Lettre à Anne-Marie Losique

« L’homme de communication » Olivier Bruel a publié cette lettre sur sa page Facebook. C’est de loin le meilleur texte que j’ai lu sur le sujet.

Madame Losique,

Avec une semaine de retard, je viens de regarder votre prestation à Tout le monde en parle. Faisant partie des mâles pubères – et donc de votre cible, comme on dit en marketing –, je dois vous dire une chose : je ne vous crois pas. Et tous les gens autour de moi, jeunes, vieux, hommes, femmes, hétérosexuels, homosexuels, riches, pauvres, pour peu qu’ils aient un peu de jugement, ne vous croient pas plus.
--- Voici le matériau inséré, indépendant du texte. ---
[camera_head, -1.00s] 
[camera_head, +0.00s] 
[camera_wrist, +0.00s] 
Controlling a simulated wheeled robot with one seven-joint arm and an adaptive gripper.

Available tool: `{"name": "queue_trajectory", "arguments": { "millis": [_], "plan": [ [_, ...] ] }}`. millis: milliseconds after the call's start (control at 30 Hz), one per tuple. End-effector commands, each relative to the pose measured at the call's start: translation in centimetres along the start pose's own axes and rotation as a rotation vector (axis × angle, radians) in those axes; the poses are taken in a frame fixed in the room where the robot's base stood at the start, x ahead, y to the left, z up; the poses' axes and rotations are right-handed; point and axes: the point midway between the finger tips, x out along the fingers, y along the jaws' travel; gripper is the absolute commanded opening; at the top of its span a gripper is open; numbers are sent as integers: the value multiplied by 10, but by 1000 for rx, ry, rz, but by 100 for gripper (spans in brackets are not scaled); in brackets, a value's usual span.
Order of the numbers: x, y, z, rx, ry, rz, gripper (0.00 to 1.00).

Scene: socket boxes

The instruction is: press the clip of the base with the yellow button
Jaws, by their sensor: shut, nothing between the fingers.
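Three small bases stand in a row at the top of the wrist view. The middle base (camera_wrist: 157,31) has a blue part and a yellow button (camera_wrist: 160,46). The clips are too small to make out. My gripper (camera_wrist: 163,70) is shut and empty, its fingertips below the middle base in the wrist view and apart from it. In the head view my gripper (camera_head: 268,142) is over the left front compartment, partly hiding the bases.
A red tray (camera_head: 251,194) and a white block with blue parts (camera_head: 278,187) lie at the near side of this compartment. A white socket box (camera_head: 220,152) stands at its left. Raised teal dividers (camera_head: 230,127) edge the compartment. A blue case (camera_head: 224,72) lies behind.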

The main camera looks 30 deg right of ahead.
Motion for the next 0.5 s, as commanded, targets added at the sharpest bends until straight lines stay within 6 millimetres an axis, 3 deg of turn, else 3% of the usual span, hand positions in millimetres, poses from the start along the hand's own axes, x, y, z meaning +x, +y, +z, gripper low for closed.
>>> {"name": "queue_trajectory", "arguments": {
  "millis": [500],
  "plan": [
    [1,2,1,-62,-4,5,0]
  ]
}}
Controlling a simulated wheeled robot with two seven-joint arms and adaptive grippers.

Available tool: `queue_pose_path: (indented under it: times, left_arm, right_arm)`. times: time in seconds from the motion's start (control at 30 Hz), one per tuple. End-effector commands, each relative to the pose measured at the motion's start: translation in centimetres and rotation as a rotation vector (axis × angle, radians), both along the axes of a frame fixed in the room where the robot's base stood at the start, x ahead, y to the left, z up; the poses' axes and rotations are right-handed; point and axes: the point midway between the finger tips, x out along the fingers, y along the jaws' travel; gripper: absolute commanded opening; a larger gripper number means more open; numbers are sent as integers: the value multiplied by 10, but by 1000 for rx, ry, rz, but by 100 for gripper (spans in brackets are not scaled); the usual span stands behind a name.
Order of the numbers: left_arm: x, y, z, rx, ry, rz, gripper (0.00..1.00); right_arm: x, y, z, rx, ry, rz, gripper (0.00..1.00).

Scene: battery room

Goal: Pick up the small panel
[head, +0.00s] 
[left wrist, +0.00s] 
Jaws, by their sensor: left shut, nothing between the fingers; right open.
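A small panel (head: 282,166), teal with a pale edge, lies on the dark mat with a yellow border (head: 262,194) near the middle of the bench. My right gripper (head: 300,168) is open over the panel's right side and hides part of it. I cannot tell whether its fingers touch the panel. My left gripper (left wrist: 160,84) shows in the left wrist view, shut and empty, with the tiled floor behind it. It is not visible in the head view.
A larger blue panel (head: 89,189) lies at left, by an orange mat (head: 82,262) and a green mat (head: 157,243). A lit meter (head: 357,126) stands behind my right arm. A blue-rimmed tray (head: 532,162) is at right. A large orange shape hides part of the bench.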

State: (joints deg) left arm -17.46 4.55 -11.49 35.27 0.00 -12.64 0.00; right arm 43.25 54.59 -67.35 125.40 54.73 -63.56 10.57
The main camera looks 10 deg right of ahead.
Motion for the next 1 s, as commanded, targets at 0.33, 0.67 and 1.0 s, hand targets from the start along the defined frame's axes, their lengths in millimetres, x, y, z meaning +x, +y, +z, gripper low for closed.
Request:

Non, nous ne croyons pas à votre pitch de vente, nous ne croyons aucun de vos arguments, ni à votre épanouissement de femme, ni à la touchante dédicace à votre mère, ni à votre innocence, ni à votre spontanéité calculée. Nous ne voyons que trois choses : la superficialité que vous affichez jusque dans votre chair rabotée; le plan marketing de votre entreprise médiatique; et surtout, votre immense hypocrisie.

Vous avez un produit à vendre. Vous avez un concept. C’est parfait.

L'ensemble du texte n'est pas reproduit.